Komorebi #70

€160,00

Lilac awase hiro eri haori jacket.

 

FIT

Dress Length: 62 cm | 24.4"

Sleeve Length: 33 cm | 13"

Shoulder to Shoulder: 60 cm | 23.6"

 

MATERIAL 

Exterior 100% synthetic silk

Lining 100% synthetic silk

 

HISTORY 

Awase is a lined kimono, exclusively worn between October and May (from Autumn to Spring in Japan). In hiro eri, the collar is wide and its inside is not sewn to the body. When put on, the lapel can be folded in two to feature the widht desired and fall naturally toward the erisaki (the bottom of the collar). It is used in many women’s kimonos.

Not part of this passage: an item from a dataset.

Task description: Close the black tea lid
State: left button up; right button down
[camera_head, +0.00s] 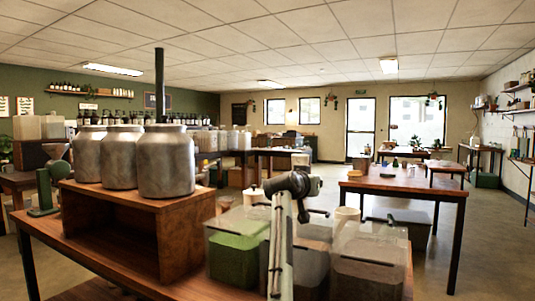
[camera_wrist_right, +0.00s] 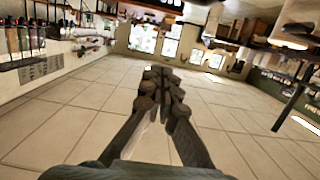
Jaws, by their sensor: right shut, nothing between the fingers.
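Several clear bins stand at the front in the head view. The left bin (camera_head: 236,250) holds something green. The right bin (camera_head: 367,265) holds something dark and has a dark handle across its upper part. A middle bin (camera_head: 312,262) is partly hidden behind my arm. I cannot tell which bin holds the black tea, or whether any lid is fully closed. My right gripper (camera_wrist_right: 158,75) is shut and empty in the right wrist view, with its fingers extended over open floor and no bin near them. My left gripper is not seen.
A wooden stand (camera_head: 120,230) with large metal canisters (camera_head: 165,163) is at the left. A light arm link of mine rises in front of the middle bin.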

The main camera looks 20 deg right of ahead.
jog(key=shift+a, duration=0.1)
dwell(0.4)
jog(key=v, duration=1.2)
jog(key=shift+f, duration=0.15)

Haori is a kimono jacket, quite long, with the deep kimono sleeves, traditionally worn over the kimono. A haori is not worn with an obi or any sash around it. It can be closed edge to edge with a himo, which is a pair of front ties that are fastened to the inner edge. Men's haori are usually plain on the outside, either with or without mon, but often have very decorative linings hidden inside.

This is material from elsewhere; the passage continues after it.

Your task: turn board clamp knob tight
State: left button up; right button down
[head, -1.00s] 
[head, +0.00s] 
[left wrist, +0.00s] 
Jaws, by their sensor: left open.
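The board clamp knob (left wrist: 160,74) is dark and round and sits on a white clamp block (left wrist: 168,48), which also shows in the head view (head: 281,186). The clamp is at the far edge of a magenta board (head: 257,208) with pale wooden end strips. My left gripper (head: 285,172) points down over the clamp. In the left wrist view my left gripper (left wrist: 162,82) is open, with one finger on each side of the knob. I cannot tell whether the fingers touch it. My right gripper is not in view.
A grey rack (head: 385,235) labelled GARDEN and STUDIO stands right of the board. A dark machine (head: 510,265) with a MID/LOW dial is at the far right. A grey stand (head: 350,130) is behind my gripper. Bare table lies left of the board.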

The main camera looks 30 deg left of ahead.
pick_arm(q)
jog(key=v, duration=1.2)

We can say purple is the most noble color, kodai-murasaki being the most typical. Since ancient times, purple has been the noble color worldwide. In Japan, under the first system to rank officials into 12 levels established by Prince Shotoku in 603, purple was the color which was only allowed to be used by the top rank people. In the Edo period, edo-murasaki color became fashionable among ordinary people (Edo is the ancient name of Tokyo and murasaki means purple. In the era of the 8th Shogun Yoshimune Tokugawa, murasaki-sou (Lithospermum erythrorhizon) were grown and dyeing clothes in purple became popular around the west Edo. This purple color was bluish and called edo-murasaki, contrasting with kyo-murasaki (Kyo means Kyoto) which is reddish. Sukeroku, the main character in one of the famous kabuki performances “Sukeroku yukari no Edo-zakura”, wears a edo-murasaki browband.